§ **TO BE DONE**: From the first line of the data below through the line bearing "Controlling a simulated", reproduce each line exactly; do not include pictures.

===

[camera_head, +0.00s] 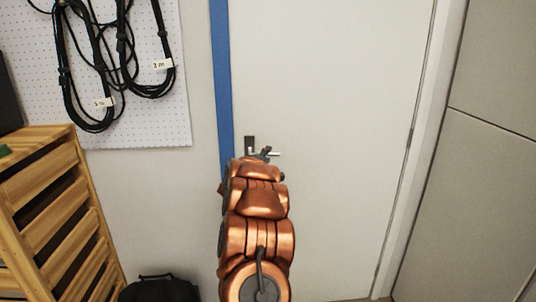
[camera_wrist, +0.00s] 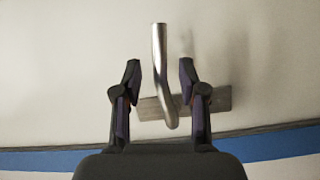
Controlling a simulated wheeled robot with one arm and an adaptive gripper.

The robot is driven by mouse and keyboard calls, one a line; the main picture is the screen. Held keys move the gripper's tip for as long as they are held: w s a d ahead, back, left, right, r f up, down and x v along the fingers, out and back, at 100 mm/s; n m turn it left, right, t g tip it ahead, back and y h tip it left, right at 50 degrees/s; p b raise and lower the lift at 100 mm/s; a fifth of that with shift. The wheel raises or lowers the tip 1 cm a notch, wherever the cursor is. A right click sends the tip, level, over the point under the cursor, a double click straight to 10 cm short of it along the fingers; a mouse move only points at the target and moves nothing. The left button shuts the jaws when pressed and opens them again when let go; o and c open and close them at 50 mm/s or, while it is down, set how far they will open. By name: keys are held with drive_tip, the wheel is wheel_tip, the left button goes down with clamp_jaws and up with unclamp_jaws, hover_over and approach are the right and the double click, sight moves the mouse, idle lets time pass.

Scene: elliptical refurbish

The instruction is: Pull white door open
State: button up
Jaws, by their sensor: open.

===

§ **EXERCISE RESULT**:
[camera_head, +0.00s] 
[camera_wrist, +0.00s] 
Controlling a simulated wheeled robot with one arm and an adaptive gripper.

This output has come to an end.